The court rejected the plaintiffs’ argument that they had standing based on the “significant and direct relationship” between the IFF and Frutarom. The plaintiffs pointed to dicta in the Second Circuit’s 2004 Nortel decision to support their argument. Nortel involved a sale by JDS Uniphase Corporation of one of its business units to its largest customer, Nortel Networks Corporation, in exchange for Nortel stock. Certain JDS stockholders sued Nortel for allegedly misleading statements that Nortel had made about itself leading up to the transaction. The Nortel court, holding that the plaintiffs did not have standing under Rule 10b-5, stated that standing is not conferred when a “company whose stock [the plaintiffs] purchased is negatively impacted by the material misstatement of another company [about itself], whose stock they did not purchase.” The court reasoned that the relationship between “one company’s material misstatements about itself and another company’s stock price was ‘too remote to sustain an action’ under Section 10(b) and Rule 10b-5.” However, in dicta in Nortel, the court stated that the outcome might be different in the context of a merger, as “a merger creates a far more significant relationship between two companies than does the sale of a business unit.” In Menora, the court emphasized that, notwithstanding the dicta raising the question about the merger context, the Nortel court had expressly left “for another day” and “expressed no opinion” as to whether the outcome would be different in the context of a merger. That question was being answered in Menora, the court stated—“by holding that purchasers of a security of an acquiring company do not have standing under Section 10(b) to sue the target company for alleged misstatements the target company made about itself.”
The court clarified that it would follow the Birnbaum rule, even in the context of a merger. The court explained that, under the “direct relationship” test advocated by the plaintiffs, the issue of standing would require a “shifting and highly fact-oriented” inquiry, requiring courts to determine whether there was a sufficiently direct link between the companies involved. The court concluded: “Section 10(b) standing does not depend on the significance or directness of the relationship between two companies. Rather, the question is whether the plaintiff bought or sold shares of the company about which the misstatements were made…. Plaintiffs did not purchase securities of the issuer about which misstatements were made, so they did not have standing to sue under Section 10(b) or Rule 10b-5.”

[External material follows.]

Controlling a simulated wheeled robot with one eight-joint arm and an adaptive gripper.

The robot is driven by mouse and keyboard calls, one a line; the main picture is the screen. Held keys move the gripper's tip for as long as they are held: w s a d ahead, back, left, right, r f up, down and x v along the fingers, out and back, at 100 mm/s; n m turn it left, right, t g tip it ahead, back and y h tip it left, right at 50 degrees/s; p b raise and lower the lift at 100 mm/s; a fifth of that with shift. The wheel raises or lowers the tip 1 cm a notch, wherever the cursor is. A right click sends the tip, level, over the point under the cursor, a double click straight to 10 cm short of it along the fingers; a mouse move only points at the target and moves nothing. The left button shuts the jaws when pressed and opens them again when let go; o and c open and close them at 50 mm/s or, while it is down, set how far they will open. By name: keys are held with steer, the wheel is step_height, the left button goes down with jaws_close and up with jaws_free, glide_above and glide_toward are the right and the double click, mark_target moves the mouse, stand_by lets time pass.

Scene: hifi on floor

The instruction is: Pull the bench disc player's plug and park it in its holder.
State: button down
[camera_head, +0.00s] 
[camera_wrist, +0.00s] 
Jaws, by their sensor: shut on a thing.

Circuit Judge Myrna Pérez issued a concurring opinion, agreeing with the court’s holding that the plaintiffs lacked standing but positing that it could have been decided without “creating new law.” Judge Pérez suggested that the court could have reached the same result (finding a lack of standing) by applying the reasoning in Nortel rather than creating new law with a bright-line test. Under Nortel, the relationship between alleged material misstatements made about one company and the stock price of another company was “too remote” to sustain an action under Rule 10b-5. In Judge Pérez’s view, as the plaintiffs in Menora had “failed to persuasively explain…how the IFF-Frutarom merger itself created a more ‘direct relationship’ between Frutarom's misstatements and IFF's stock price than the sale of a business unit in Nortel,” the finding of lack of standing could have been reached without dispensing with the Nortel approach. Reaching a decision based on Nortel would have “[left] open the question Nortel raised [relating to standing in the context of a merger] and allow[ed] for future consideration of other fact patterns by the Court and the trial court,” she wrote.

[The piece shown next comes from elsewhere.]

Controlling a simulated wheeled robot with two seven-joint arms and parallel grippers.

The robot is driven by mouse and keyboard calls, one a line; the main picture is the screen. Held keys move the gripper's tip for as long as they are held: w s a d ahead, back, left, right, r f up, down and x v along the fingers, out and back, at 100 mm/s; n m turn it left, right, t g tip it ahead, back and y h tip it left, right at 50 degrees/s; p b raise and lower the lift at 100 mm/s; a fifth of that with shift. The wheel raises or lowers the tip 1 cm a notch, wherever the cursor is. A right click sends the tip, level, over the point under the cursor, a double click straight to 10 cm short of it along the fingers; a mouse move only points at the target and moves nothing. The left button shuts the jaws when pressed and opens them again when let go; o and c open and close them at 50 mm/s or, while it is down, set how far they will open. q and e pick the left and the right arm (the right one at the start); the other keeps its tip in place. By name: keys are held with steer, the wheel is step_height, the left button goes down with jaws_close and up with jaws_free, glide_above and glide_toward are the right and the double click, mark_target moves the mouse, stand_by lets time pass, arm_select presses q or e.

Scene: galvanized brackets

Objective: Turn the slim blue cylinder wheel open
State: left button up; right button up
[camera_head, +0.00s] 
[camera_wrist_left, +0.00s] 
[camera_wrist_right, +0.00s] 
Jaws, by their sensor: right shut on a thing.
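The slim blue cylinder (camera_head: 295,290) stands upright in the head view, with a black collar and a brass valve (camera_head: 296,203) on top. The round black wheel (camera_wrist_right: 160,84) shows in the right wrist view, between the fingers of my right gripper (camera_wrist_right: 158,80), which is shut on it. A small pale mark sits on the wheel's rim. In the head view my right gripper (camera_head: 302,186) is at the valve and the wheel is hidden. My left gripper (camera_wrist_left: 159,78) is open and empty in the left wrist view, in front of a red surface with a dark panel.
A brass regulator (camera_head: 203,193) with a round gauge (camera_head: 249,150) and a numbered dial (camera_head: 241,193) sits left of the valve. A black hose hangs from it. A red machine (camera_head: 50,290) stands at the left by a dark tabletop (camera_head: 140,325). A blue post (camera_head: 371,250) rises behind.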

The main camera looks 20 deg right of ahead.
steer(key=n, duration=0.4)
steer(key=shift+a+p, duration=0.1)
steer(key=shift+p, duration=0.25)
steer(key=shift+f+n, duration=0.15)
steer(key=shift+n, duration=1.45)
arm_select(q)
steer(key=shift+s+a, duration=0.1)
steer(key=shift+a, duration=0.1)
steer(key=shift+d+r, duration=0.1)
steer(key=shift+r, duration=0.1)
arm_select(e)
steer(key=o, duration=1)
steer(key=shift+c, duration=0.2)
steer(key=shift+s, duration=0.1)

The decision likely leaves post-merger-announcement investors in an acquiror without the ability to bring disclosure claims relating to the target’s pre-merger material misstatements about itself. It is not uncommon that, leading up to a merger, a target may make statements that it later turns out may have been materially false or misleading. Under these circumstances, the stock price of the acquiror typically falls. The plaintiffs’ claims in Menora relating to the target’s pre-merger statements about itself initially were brought against both the target and the acquiror, as the statements were incorporated into the acquiror’s press releases and registration statement. The claims against the acquiror defendants were dismissed as an acquiror is not responsible for a target’s pre-merger misconduct; and, post-merger, it is difficult to establish liability of an acquiror under agency and scienter theories. The Second Circuit noted in Menora that state law may permit claims by plaintiffs under these circumstances; however, we would observe that the only likely remedy under state law would be a derivative action by the acquiror’s stockholders—which would not benefit investors who sold their acquiror shares after it became known that the statements were false or misleading and, in any event, could be sustained only with a showing of scienter by the acquiror (or demand would not be excused).

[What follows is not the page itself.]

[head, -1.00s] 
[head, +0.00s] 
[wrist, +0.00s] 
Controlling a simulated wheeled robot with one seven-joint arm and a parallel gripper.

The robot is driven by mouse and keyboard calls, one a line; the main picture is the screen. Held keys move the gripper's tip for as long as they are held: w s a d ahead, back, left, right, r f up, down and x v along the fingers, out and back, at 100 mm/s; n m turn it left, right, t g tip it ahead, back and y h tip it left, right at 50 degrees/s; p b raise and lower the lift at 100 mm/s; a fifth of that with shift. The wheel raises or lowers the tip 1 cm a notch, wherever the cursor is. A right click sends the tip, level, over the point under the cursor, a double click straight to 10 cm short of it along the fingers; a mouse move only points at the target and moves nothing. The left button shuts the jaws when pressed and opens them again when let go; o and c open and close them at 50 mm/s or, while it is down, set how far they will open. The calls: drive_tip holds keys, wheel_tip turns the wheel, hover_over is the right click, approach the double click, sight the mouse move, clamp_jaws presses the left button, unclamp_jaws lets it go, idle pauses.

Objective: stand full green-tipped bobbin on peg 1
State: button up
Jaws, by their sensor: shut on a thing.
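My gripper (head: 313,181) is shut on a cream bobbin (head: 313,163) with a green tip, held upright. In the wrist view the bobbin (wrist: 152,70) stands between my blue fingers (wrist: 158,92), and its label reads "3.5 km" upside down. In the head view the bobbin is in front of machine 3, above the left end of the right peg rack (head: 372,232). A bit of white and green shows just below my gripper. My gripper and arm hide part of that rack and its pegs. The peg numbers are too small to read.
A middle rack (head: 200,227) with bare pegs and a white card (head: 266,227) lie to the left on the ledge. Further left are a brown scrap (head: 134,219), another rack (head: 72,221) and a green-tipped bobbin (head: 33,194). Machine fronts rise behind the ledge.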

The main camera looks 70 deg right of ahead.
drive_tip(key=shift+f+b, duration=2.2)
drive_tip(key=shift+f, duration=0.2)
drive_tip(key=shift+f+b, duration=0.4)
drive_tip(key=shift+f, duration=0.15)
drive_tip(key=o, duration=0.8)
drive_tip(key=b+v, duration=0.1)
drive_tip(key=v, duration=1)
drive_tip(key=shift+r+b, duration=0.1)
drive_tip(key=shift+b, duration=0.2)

- Acquirors should take steps to minimize any remaining risk of being held liable to their stockholders for pre-merger misstatements made by the target company about itself. While Menora establishes a bright-line test that limits standing under Rule10b-5 to holders of shares in the company about which the misstatements were made, conceivably, at some point, an acquiror’s incorporation of the target’s misstatements into the acquiror’s own materials might lead a court to view the statements as about the acquiror—particularly if the use of the statements is extensive and/or the acquiror may have had a particular reason to suspect that the statements were false or misleading. Specifically, acquirors should (i) conduct careful due diligence to confirm a target’s statements about itself, certainly with respect to critical issues such as the target’s compliance with law, reasons for its growth, and key trends in its business; (ii) consider adding disclaimer language with respect to statements about a target that were made by the target pre-merger and are incorporated in the acquiror’s disclosure material; and (iii) correct any such statements once the acquiror learns that they were materially false or misleading.
- Defendant companies should take into consideration the emphasis in the Menora opinion relating to judicially-created private rights of action being “narrowly construed.” It remains to be seen whether the court’s emphasis on “construing narrowly” judicially created private rights of action may be applied to rights outside the Rule 10(b)-5 context. Notably, the concurring opinion in Menora urged that the majority opinion not be taken to imply that all private rights of action should be narrowly construed.